As well as the headline-grabbing announcement of abolishing stamp duty for first time buyers, the Chancellor also promised £15.3bn of new cash for housebuilding over the next five years, including £1.2bn for the Government to buy land to build more homes and £2.7bn for infrastructure to support housing.


But some rural commentators felt the focus was very much on towns and cities, with little for the countryside.



Sue Chalkley, chief executive of rural housing group Hastoe, said: “While the Chancellor’s announcement focused on urban housebuilding, it should not be forgotten that we are facing a crisis of housing affordability and availability in our rural areas too.


“If the increased investment promised today only benefits our towns and cities, then rural villages will continue to see the closure of local services and amenities as young families are priced out of the communities they call home.”


That said, Mr Price from NFU Mutual claimed there could be opportunities for farmers in some locations to sell land for housebuilding.


“This could raise funds for investment elsewhere on their farms, or help diversify and provide a sustainable future for their farms and also local jobs”, he added.


Insurance Premium Tax (IPT) freeze


The freeze in IPT is a win for NFU Mutual, which campaigned hard against any rise as large farm businesses are already paying around £1,000.


Mr Price, rural affairs specialist at the insurer, said: “We are delighted the Chancellor decided not to further add to the costs of responsible businesses by leaving the tax at its current rate of 12 per cent.


“NFU Mutual believes further increases in IPT would have placed an unfair burden on country people who have no option but to use cars to get around.”


VAT registration threshold fixed


It was feared the Chancellor would drop the VAT registration threshold quite significantly to bring it into line with other European countries – a move which would have left farmers paying for extra accountancy fees.
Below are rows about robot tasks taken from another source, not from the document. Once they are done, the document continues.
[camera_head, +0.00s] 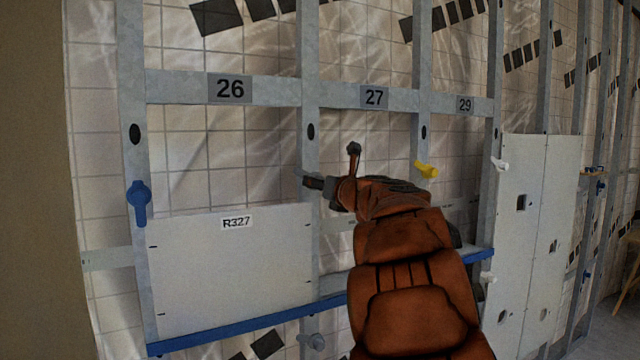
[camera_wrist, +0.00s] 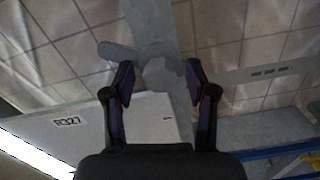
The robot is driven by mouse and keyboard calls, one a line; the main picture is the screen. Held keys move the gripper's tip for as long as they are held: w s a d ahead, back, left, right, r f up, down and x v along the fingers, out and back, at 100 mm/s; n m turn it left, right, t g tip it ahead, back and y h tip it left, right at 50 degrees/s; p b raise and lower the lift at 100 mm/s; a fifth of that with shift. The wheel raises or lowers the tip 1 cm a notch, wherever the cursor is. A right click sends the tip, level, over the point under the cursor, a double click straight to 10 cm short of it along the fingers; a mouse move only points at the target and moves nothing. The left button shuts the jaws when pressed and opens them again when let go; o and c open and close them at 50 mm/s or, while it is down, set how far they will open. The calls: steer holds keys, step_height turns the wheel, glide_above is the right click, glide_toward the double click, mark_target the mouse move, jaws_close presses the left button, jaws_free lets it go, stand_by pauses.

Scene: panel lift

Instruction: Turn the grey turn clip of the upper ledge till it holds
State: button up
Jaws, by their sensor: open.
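The grey turn clip (camera_wrist: 118,51) shows in the wrist view on the post above the top right corner of the white panel R327 (camera_wrist: 100,125). Its lever points left, apart from the panel's top edge, and its hub lies between my fingertips. My gripper (camera_wrist: 160,73) is open around the hub; I cannot tell whether a finger touches it. In the head view my gripper (camera_head: 332,168) is at the post between bays 26 and 27 and hides most of the clip (camera_head: 301,173). The panel (camera_head: 230,275) stands on a blue ledge (camera_head: 225,333).
A blue clip (camera_head: 139,202) hangs on the left post. A yellow clip (camera_head: 427,169) is right of my gripper. Another grey clip (camera_head: 312,342) sits below the blue ledge. Fitted white panels (camera_head: 525,220) stand at right. The tiled wall behind the frame is close.

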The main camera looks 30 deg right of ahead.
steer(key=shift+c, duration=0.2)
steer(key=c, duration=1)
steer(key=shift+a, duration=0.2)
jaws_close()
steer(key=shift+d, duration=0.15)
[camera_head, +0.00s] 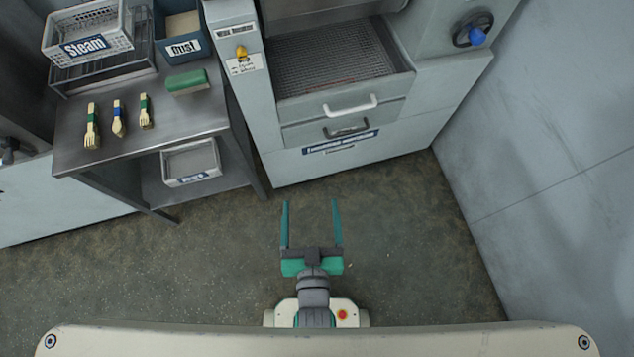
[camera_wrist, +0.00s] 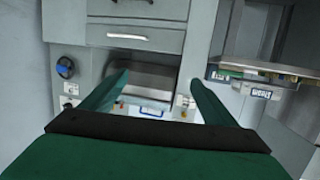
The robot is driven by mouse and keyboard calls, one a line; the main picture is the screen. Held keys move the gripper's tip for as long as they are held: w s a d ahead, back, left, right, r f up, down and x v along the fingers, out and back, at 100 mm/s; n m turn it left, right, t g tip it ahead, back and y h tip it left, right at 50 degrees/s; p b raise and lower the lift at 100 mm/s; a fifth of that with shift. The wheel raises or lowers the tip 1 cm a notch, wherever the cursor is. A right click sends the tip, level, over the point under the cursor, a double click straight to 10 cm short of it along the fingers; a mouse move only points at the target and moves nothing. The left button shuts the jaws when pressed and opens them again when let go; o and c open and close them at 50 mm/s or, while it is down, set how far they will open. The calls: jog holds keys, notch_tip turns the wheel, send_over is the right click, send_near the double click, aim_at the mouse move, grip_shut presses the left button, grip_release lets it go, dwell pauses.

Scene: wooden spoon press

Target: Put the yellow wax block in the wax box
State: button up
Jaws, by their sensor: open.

In the event, he chose to fix the threshold at its current rate, perhaps to avoid upsetting backbenchers and Democratic Unionist Party allies.



NFU Mutual’s Mr Price said: “Those running small farms and rural businesses will heave a sigh of relief that they will not be faced with expensive accounting admin as the Chancellor has decided to keep the threshold for VAT registration at the current £85,000.”




A £500m fund for 5G mobile networks, fibre broadband and robotics was established by the Chancellor, but it is not known how much of the cash will go to rural areas.


CLA president Mr Breitmeyer said: “Rural people will raise a wry smile at the promise of next generation 5G mobile coverage as the much of countryside struggles to get even basic coverage. 5G investment must not come at the cost of delivering the well overdue connections that rural areas need.”


NFU Mutual’s Mr Price added: “With agriculture currently embarking on a technological revolution to help farmers compete world-wide post Brexit, the Chancellor’s announcement of £500m to help deliver cutting edge robotic and other hi-tech innovation for business is welcome news, but there is no detail yet on how much – if any – of this funding will be directed towards agriculture.


“Similarly, the announcement on development of 5G mobile technology is great for city centres – but there was disappointingly nothing about improved the pitiful broadband services still being experienced in some rural areas.”


More cash for Brexit preparations


The Chancellor has already allocated £700m to Brexit preparations, with several million going to Defra – one of the departments most heavily affected by the UK’s departure from the EU.


Today, he announced an extra £3bn would be set aside for the same purpose, with more to come if necessary.